▸ **Short task**:
Every line that contains the word "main" should be copied out.

▸ **Records for the task**:
====

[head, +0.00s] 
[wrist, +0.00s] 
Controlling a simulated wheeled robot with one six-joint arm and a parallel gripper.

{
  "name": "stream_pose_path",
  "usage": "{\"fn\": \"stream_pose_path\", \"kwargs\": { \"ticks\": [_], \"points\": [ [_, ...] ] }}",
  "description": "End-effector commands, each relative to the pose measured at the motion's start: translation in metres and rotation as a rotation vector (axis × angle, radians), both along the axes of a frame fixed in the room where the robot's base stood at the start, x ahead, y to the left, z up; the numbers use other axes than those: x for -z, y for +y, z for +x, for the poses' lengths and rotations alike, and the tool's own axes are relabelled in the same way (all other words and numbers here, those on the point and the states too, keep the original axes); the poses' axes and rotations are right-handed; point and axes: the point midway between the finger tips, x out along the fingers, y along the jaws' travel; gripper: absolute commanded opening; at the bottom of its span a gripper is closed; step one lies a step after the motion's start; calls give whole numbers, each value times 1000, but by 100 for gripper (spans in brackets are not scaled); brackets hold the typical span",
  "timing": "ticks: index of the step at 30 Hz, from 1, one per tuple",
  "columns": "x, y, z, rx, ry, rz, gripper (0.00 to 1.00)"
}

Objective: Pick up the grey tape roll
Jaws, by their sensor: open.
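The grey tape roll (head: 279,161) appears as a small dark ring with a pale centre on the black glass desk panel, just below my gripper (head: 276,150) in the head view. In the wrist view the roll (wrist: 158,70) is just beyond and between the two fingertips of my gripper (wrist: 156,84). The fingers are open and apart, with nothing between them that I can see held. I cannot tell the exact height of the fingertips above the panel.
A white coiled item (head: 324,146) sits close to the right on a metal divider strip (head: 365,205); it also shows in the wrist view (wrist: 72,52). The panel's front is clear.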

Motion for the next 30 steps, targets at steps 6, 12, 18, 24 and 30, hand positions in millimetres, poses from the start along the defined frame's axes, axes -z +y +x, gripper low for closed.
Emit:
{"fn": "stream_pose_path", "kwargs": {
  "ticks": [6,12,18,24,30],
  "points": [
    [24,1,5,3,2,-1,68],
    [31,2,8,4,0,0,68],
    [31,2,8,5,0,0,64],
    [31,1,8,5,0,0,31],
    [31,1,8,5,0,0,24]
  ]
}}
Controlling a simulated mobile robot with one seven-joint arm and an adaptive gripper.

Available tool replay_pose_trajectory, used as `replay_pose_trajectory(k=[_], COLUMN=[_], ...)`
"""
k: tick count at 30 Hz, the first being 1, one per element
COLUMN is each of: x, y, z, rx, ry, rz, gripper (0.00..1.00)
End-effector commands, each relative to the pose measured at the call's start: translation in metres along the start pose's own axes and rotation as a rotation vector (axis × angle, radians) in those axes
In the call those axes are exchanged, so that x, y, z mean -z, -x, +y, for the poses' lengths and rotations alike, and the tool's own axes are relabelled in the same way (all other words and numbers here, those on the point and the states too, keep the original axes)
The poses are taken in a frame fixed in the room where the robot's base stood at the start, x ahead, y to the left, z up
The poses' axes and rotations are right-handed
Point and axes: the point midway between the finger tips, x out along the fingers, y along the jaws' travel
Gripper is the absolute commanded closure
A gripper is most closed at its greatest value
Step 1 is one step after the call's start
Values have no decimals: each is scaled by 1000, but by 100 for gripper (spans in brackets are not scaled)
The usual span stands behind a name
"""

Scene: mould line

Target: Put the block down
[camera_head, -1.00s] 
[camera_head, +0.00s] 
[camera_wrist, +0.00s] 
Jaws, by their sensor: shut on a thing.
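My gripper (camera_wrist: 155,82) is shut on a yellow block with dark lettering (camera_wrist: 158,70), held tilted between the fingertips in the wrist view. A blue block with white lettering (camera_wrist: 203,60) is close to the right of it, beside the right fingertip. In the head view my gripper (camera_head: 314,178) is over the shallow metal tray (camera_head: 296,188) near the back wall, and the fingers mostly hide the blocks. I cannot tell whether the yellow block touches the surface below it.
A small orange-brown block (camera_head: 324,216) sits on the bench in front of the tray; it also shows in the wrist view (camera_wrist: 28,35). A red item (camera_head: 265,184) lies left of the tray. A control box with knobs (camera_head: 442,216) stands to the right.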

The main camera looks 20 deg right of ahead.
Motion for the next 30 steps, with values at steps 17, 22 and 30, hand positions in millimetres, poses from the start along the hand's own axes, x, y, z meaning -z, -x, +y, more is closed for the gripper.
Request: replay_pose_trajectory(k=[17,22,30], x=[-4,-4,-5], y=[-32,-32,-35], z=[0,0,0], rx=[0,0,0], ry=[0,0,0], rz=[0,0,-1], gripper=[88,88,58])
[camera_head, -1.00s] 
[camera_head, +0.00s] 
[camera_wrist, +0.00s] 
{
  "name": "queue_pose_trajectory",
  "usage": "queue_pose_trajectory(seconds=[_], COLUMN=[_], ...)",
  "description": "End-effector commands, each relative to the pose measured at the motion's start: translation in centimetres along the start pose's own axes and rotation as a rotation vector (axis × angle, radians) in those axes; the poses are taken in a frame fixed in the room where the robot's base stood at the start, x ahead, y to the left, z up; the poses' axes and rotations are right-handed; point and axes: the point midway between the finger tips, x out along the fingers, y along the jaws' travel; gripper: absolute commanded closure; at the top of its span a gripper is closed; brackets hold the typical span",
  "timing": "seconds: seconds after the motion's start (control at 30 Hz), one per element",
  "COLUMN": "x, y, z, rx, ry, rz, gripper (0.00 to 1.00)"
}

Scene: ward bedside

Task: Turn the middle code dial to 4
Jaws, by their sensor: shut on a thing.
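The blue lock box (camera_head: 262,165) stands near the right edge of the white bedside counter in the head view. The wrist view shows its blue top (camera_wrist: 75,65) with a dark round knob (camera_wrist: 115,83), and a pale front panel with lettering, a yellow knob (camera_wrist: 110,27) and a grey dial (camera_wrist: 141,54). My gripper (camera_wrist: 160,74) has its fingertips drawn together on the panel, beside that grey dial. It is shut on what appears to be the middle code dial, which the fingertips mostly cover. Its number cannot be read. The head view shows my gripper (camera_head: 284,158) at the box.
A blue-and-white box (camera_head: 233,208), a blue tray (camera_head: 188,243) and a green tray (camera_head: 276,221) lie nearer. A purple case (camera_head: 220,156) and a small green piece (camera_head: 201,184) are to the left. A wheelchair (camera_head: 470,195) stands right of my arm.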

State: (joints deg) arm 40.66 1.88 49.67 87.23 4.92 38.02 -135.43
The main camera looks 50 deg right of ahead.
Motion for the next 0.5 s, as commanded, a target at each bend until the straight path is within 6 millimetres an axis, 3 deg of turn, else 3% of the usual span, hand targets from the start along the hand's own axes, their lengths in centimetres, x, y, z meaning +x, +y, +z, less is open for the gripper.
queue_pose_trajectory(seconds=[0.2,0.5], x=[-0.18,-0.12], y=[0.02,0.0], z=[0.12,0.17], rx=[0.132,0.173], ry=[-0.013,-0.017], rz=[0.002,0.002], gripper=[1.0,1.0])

====

▸ **Output for this exercise**:
The main camera looks 20 deg right of ahead.
The main camera looks 50 deg right of ahead.

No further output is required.